Like all employees, athletes are well within their rights to demand as much money as they can command for their services. And, likewise, owners have every right to either meet or reject these demands. Problems arise, however, when team owners lobby their respective leagues to impose a salary cap, which limits the salary players can be paid. By and large, smaller market hockey teams (like Buffalo or Toronto) fight harder for these stipulations than larger market teams (like New York or Los Angeles) as a means of "leveling the playing field." In a nutshell, teams based in smaller cities argue they cannot command as much revenue as those based in larger cities, which inhibits their ability to attract the finest talent and therefore compete equally.

To many, this sounds like a perfectly reasonable argument.
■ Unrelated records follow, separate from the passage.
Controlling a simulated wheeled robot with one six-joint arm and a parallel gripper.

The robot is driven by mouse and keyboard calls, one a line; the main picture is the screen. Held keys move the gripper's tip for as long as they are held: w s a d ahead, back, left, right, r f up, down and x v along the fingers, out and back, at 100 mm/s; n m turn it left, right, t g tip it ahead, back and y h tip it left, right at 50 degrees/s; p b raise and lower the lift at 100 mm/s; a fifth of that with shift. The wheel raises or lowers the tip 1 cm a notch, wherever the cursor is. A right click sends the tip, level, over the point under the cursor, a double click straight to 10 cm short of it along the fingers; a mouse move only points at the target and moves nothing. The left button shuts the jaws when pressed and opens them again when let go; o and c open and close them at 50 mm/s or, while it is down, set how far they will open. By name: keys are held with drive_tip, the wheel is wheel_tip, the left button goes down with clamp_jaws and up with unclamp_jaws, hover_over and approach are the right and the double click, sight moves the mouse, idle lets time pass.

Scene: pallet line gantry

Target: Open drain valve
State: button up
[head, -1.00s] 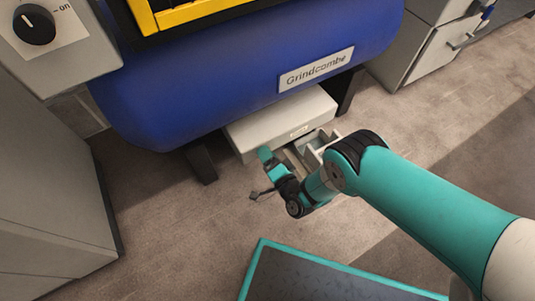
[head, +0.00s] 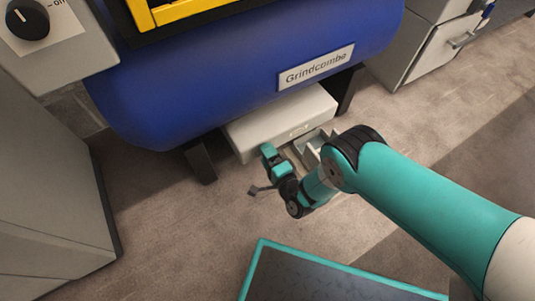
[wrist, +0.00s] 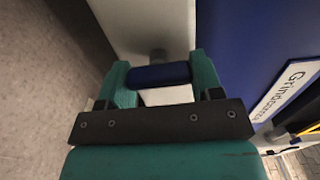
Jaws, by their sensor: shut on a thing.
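In the wrist view a dark blue valve lever (wrist: 160,74) lies crosswise between the two teal fingers of my gripper (wrist: 160,78). My gripper is shut on it. A short grey stem (wrist: 157,55) shows just behind the lever. In the head view my gripper (head: 269,153) is low, by the front of the pale box under the blue tank (head: 240,70). The lever cannot be made out there; my gripper hides that spot.
An open drawer or tray (head: 312,146) is beside my wrist on the right. Dark tank legs (head: 200,163) stand on both sides of the pale box (head: 285,118). A grey cabinet (head: 50,200) is at left. A teal-edged platform (head: 330,280) lies in front. Floor between is clear.

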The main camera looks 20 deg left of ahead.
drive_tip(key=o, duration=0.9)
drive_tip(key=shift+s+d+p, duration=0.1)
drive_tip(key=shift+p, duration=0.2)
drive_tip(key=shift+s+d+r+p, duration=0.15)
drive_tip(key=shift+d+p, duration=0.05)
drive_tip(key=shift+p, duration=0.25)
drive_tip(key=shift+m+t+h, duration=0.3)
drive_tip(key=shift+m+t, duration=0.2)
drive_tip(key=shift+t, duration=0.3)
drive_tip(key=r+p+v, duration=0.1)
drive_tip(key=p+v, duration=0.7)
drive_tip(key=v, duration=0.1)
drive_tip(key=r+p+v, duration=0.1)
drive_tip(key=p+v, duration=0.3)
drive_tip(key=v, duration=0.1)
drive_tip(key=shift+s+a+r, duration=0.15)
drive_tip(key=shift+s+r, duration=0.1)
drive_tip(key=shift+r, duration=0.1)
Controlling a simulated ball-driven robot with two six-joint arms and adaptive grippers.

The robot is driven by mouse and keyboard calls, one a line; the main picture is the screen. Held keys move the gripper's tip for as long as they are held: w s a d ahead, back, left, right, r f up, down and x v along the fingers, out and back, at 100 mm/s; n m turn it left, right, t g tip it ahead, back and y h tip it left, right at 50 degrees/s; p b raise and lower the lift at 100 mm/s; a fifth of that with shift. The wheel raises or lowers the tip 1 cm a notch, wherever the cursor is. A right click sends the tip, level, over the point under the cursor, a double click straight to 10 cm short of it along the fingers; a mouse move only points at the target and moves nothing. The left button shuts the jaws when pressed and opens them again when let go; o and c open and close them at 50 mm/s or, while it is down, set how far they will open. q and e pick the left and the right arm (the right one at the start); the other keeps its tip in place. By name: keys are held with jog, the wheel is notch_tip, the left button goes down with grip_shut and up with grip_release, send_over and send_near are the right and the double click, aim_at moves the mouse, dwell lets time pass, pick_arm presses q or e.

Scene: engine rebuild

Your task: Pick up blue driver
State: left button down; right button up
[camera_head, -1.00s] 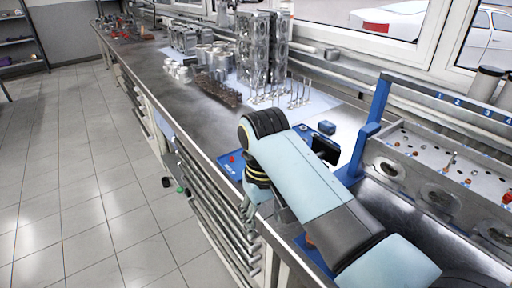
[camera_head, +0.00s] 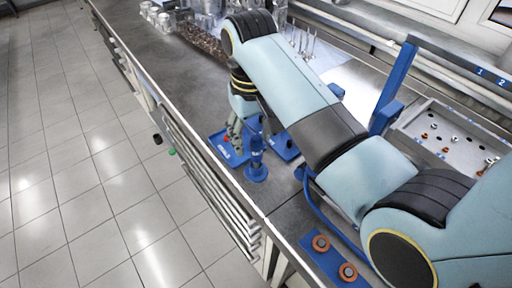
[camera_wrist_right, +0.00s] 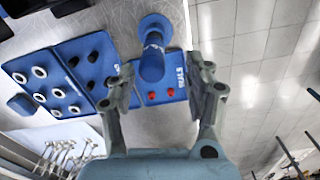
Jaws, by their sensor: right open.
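The blue driver (camera_head: 256,158) stands upright on a round blue foot near the bench's front edge, partly beside my right wrist. In the right wrist view the blue driver (camera_wrist_right: 152,64) appears between the two spread fingers, with clear gaps on both sides. My right gripper (camera_head: 236,130) points down just left of the driver in the head view and partly overlaps the blue tray there. In the right wrist view my right gripper (camera_wrist_right: 162,76) is open and empty. I cannot tell how far its fingertips are from the driver in depth. My left gripper is not in view.
A blue tray (camera_head: 221,146) with red pieces lies beside the driver. In the right wrist view, a blue tray with white rings (camera_wrist_right: 22,68) lies to the left. A blue plate with two orange rings (camera_head: 333,261) is at the near edge. A blue upright frame (camera_head: 394,88) stands right.

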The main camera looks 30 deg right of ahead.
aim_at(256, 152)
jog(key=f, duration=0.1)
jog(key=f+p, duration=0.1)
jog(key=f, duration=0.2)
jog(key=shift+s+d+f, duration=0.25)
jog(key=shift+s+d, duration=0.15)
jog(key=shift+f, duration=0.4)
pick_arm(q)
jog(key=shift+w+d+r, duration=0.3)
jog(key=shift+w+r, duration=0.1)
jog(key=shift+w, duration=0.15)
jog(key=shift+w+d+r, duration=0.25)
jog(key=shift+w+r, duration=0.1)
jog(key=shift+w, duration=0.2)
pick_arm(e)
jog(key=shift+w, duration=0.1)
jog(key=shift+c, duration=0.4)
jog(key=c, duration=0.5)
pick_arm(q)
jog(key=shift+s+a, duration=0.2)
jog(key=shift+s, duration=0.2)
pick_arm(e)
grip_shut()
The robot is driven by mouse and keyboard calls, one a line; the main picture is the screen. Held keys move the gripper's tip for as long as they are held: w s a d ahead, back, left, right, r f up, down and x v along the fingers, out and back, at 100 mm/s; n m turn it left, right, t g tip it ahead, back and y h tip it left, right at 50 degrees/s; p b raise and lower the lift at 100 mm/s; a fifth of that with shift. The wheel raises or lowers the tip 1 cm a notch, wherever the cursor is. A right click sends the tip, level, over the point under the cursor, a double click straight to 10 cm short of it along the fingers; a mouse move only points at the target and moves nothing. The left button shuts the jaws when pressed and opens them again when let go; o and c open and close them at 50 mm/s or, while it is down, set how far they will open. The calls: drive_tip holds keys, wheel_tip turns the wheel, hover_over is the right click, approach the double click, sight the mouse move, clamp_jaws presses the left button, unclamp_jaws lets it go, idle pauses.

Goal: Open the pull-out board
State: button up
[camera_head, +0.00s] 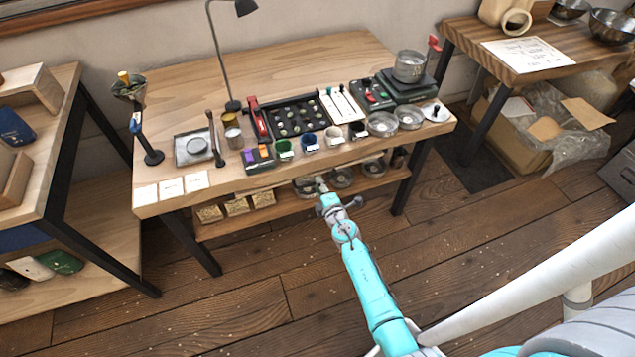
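The wooden work table (340,171) stands in the middle with many tasting items on its top. I cannot make out a separate pull-out board; its front edge may be part of the table's front or hidden by my arm. My gripper (321,185) is at the end of the turquoise arm, just in front of and below the table's front edge, near its middle. It is small in the picture, and I cannot tell whether its fingers are open or touching anything.
A lower shelf (283,208) holds small tan boxes (236,205) and bowls. Cups (334,137), glass dishes (382,124), white cards (171,187) and a lamp (233,105) crowd the tabletop. Side tables flank it. The wooden floor (230,310) in front is clear.

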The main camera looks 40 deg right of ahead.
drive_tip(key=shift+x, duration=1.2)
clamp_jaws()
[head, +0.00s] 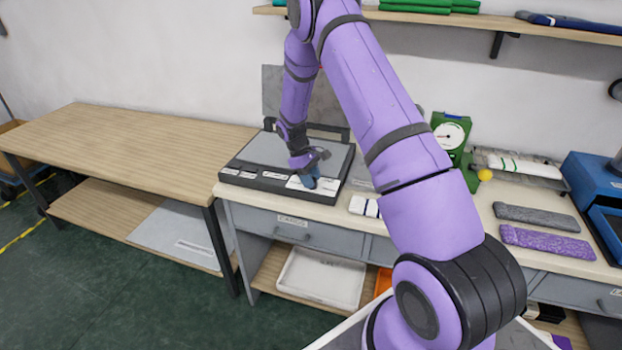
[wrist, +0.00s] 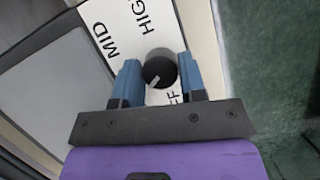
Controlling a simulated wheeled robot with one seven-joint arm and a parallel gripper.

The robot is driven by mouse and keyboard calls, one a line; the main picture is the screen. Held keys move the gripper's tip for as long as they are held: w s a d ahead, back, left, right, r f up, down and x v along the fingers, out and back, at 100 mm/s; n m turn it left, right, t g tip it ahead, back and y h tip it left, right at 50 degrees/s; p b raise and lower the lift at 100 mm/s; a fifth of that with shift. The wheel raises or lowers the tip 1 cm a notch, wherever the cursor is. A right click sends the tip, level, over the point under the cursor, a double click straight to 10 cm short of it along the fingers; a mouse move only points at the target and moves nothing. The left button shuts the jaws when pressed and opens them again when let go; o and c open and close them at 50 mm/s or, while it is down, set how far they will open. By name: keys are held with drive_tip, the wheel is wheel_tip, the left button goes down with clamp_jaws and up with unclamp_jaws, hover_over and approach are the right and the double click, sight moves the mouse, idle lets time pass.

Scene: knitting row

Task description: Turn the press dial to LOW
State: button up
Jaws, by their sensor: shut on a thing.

And it's understandable that players would want to join a union to fight back. Indeed, both the NHL and NHLPA are entitled to form any union or internal organization they wish; it's their club, their rules.

But while studies (PDF format) have shown that disparities in team payrolls have an effect on the competitive nature of sports, there is not necessarily always a direct relationship between a team's payroll and it's position in the standings. Put differently, a team's ability to compete is dependent upon much more than player talent and salary level alone. Arguments in favor of salary caps fail to take into account other factors that influence success, such as the effectiveness of recruiting amateur players, coaching, inspiring positive work ethics in athletes, and, of course, front office management.

Examples abound in baseball. In 2003, the Florida Marlins beat the New York Yankees in the World Series, even though New York's average team salary was about six million dollars. Founded in 1998, the Arizona Diamondbacks upset the Yankees in 2001. And just last year, the Boston Red Sox (which, admittedly, has no small payroll) rebounded in the AL Championship Series to take four straight games from the Yankees before going on to defeat the St. Louis Cardinals in the World Series.

The Yankees are looked upon as the sine qua non when competitors argue in favor of "equalizing" measures like salary caps. And I can't remember the last time the Yanks weren't on the short list of favorites to win the Series. But last year, they were simply outplayed in their last four games.

Pro hockey has similar examples. In 1999, my Buffalo Sabres lost in Game Six after the infamous "skate in the crease" non-call on Brett Hull. I can tell you from years of watching the Sabres that they had no business being in the finals that year. Though Lindy Ruff was the coach in 1999, their success was due almost solely to the inspirational coaching of Ted Nolan, who in the previous two years convinced a bunch of young, tough, probably-should-never-bes that they could beat anybody.

More recently, the underdog Carolina Hurricanes surprised almost everyone by making it to the Stanley Cup finals against the Detroit Red Wings in 2002, and in only their third year of existence, and against the expectations of most, the Minnesota Wild made it all the way to their conference championship in 2003.

I love professional hockey, but I can't fathom (or afford) dropping a couple hundred dollars just to take my wife to a hockey game (I prefer to attend college or minor league games, where players seem to take the game much more seriously, anyhow). However, many people can. And until the market convinces team owners that fans aren't willing to pay big bucks to see their heroes shoot a puck, they might as well get used to paying players what they can demand -- or tell them to take a hike. If owners aren't willing to do either, they can do what any other businessmen would do and sell.

What many people don't realize is that the best players often bring much more money into an organization each year than they earn annually (think Wayne Gretzky, who personally brought revenue into every arena he played in). Imposing socialist structures like salary caps does nothing for the game; even if athletes make more money in one year than we do in 30, if they get paid less than they're worth, they know it and it'll eventually show in their performances. And at that point, there's no point playing the game in the first place.